State the number of lines in these records that include the word "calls", and add nothing to it.

_Robot trajectory data:_
————————
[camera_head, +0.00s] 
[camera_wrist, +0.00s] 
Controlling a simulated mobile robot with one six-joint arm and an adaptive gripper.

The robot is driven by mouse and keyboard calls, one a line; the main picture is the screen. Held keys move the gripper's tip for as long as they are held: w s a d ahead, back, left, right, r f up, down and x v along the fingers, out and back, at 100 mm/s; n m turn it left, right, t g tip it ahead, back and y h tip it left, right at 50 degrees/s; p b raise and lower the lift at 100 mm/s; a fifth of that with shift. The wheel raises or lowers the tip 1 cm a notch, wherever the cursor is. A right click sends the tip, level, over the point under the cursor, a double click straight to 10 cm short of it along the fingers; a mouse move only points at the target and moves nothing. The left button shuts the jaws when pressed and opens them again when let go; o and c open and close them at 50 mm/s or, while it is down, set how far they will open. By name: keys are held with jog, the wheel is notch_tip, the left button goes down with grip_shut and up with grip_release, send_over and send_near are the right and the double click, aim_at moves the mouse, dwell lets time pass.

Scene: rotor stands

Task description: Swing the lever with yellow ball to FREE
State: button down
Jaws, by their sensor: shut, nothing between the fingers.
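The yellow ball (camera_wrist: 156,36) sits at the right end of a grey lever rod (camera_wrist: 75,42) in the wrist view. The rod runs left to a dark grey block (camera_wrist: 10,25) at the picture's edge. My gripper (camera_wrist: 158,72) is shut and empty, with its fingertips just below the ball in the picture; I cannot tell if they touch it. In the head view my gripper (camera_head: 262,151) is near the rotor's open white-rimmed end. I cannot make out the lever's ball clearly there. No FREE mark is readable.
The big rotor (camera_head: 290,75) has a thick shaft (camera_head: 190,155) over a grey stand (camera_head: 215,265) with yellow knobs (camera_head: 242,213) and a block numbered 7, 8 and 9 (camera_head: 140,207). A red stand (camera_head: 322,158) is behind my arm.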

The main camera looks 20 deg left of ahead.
————————
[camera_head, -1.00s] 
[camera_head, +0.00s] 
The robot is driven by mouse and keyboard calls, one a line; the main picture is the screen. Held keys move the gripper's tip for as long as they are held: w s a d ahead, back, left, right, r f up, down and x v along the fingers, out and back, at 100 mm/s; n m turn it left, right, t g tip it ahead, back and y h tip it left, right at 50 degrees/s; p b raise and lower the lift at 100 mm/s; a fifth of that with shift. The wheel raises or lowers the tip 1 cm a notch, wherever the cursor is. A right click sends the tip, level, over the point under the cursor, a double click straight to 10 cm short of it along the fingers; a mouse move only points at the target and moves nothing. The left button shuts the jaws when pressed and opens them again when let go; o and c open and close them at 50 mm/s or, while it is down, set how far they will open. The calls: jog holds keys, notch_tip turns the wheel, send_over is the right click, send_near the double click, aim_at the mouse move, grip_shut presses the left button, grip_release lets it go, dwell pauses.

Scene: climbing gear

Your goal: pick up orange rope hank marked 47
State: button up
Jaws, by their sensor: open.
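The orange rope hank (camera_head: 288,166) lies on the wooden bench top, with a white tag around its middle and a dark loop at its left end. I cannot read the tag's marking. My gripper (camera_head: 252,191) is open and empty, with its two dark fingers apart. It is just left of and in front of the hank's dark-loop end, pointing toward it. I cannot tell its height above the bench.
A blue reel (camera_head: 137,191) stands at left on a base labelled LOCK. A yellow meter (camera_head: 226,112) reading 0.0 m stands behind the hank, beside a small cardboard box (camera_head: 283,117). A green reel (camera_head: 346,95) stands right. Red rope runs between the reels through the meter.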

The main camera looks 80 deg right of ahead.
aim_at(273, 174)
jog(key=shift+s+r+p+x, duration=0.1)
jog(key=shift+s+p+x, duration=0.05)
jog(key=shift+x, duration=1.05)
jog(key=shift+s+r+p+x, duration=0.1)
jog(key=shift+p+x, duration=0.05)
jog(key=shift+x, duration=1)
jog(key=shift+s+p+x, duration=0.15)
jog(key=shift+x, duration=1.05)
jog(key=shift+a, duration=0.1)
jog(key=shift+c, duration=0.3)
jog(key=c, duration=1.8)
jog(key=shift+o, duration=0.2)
————————
_Result of this exercise:_
2